→ **Task statement**:
The data below must be copied in full and without any change.

→ **Data lines**:
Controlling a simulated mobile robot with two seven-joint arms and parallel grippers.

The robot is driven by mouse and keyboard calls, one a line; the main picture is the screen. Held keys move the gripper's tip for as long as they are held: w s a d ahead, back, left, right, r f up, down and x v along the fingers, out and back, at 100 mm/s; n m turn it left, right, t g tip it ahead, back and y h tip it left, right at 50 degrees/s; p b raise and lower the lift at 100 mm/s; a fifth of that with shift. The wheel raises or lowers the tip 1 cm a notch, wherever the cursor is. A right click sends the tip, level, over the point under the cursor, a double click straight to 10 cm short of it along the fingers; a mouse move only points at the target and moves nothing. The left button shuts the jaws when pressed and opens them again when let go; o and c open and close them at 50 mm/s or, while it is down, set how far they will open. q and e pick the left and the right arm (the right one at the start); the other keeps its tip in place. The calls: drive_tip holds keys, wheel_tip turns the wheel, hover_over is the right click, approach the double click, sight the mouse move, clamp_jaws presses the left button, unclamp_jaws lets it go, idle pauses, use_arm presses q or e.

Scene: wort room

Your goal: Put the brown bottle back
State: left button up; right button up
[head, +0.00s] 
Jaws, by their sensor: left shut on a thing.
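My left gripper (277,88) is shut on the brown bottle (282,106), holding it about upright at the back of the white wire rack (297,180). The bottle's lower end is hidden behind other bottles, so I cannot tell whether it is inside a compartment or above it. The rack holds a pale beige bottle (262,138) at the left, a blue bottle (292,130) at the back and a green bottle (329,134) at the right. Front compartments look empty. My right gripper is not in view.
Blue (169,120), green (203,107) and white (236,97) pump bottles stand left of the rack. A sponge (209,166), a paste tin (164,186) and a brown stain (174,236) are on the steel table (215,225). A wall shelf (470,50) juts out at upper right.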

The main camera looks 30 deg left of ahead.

→ **Solution to this problem**:
Controlling a simulated mobile robot with two seven-joint arms and parallel grippers.

The robot is driven by mouse and keyboard calls, one a line; the main picture is the screen. Held keys move the gripper's tip for as long as they are held: w s a d ahead, back, left, right, r f up, down and x v along the fingers, out and back, at 100 mm/s; n m turn it left, right, t g tip it ahead, back and y h tip it left, right at 50 degrees/s; p b raise and lower the lift at 100 mm/s; a fifth of that with shift. The wheel raises or lowers the tip 1 cm a notch, wherever the cursor is. A right click sends the tip, level, over the point under the cursor, a double click straight to 10 cm short of it along the fingers; a mouse move only points at the target and moves nothing. The left button shuts the jaws when pressed and opens them again when let go; o and c open and close them at 50 mm/s or, while it is down, set how far they will open. q and e pick the left and the right arm (the right one at the start); the other keeps its tip in place. The calls: drive_tip holds keys, wheel_tip turns the wheel, hover_over is the right click, approach the double click, sight the mouse move, clamp_jaws presses the left button, unclamp_jaws lets it go, idle pauses, use_arm presses q or e.

Scene: wort room

Your goal: Put the brown bottle back
State: left button up; right button up
[head, +0.00s] 
Jaws, by their sensor: left shut on a thing.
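My left gripper (277,88) is shut on the brown bottle (282,106), holding it about upright at the back of the white wire rack (297,180). The bottle's lower end is hidden behind other bottles, so I cannot tell whether it is inside a compartment or above it. The rack holds a pale beige bottle (262,138) at the left, a blue bottle (292,130) at the back and a green bottle (329,134) at the right. Front compartments look empty. My right gripper is not in view.
Blue (169,120), green (203,107) and white (236,97) pump bottles stand left of the rack. A sponge (209,166), a paste tin (164,186) and a brown stain (174,236) are on the steel table (215,225). A wall shelf (470,50) juts out at upper right.

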The main camera looks 30 deg left of ahead.

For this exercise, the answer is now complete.